The Story
Why it exists.
The beginning
Part of The White Essentials collection, this fragrance channels something specific: the hush of a great library. Not just any books, the ones you've inherited. Leather bindings, gilded spines, the particular smell of knowledge accumulated over generations. The opening citrus was chosen deliberately: it mimics the moment morning light first hits an old reading room. Bright, then softening. The velvet heart? That came from the brand's own imagery, the sensation of settling into a leather chair with your selections, the texture against your skin. This is what the scent was designed to recreate. Not a museum. A living space, still warm from use.

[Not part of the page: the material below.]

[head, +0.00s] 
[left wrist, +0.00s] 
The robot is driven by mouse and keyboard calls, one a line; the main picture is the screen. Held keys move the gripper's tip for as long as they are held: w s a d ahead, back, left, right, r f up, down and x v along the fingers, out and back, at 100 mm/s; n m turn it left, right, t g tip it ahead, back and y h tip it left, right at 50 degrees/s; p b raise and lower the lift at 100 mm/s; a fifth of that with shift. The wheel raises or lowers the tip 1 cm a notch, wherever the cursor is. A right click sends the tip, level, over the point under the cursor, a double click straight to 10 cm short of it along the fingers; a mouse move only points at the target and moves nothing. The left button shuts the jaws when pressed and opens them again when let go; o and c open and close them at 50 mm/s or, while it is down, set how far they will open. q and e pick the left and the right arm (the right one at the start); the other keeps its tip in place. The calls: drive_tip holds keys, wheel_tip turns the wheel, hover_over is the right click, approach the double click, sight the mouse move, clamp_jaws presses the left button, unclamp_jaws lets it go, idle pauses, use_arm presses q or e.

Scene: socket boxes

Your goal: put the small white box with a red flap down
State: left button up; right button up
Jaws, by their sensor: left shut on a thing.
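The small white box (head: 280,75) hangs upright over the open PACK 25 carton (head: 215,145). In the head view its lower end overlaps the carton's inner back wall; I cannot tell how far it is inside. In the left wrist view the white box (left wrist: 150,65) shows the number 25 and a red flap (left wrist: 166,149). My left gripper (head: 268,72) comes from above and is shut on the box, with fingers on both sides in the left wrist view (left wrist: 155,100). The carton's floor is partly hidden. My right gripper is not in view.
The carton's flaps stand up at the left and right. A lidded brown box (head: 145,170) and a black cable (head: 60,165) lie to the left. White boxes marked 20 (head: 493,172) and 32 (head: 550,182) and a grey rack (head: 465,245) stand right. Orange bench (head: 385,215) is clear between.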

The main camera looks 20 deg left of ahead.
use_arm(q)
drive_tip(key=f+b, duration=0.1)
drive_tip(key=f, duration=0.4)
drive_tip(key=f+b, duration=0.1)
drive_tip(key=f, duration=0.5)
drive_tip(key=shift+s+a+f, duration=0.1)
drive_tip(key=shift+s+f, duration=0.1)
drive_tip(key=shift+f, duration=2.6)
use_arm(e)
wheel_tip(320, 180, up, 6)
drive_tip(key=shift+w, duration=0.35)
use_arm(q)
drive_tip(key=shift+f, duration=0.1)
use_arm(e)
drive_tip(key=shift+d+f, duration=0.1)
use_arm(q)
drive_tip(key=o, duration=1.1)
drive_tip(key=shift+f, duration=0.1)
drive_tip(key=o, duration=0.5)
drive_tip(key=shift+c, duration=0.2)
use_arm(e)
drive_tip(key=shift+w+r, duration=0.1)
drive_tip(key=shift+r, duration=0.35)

The note pyramid here is unusual in the best way. Bergamot, orange, and Amalfi lemon, three citruses, but not competing. They're layered to create a single bright moment, like light refracting through crystal. Then the heart: 'velvet' as a named note. Not a descriptor. An actual component. It adds softness without sweetness, a tactile quality most fragrances miss entirely. The base pairs Virginia cedar with oud, two woody materials that could easily overwhelm, but here they're measured. The cedar brings dry warmth. The oud adds depth without the animalic punch many associate with the note. Together, they create a foundation that reads as 'old wood' rather than 'oud bomb.' That's the distinction that matters.
The evolution
The first thirty minutes are all citrus, sharp, immediate, almost aggressive in their clarity. Bergamot leads. Orange follows. The Amalfi lemon adds a Mediterranean brightness that keeps it from feeling like a cleaning product. Then the citrus begins to recede. Not fading, ceding. Making room. The velvet heart arrives quietly, powdery and close. Skin-warm. For about an hour, that's where the fragrance lives: soft, intimate, unapologetically intimate. Then the base takes over. Cedar first, dry, almost pencil-shaving in its precision. The oud joins slowly, adding resinous depth without weight. By hour three, you've got something that smells like old books and warm wood. The longevity is above-average. Six hours on most skin types. On fabric? It lasts until the next wash.
Cultural impact
Part of the broader niche shift toward quiet luxury, fragrances that reward proximity rather than projection. The White Essentials collection speaks to a specific buyer: someone who finds status in subtlety. White Velvet has found its audience among those tired of performing scent, preferring instead to offer something worth leaning in for.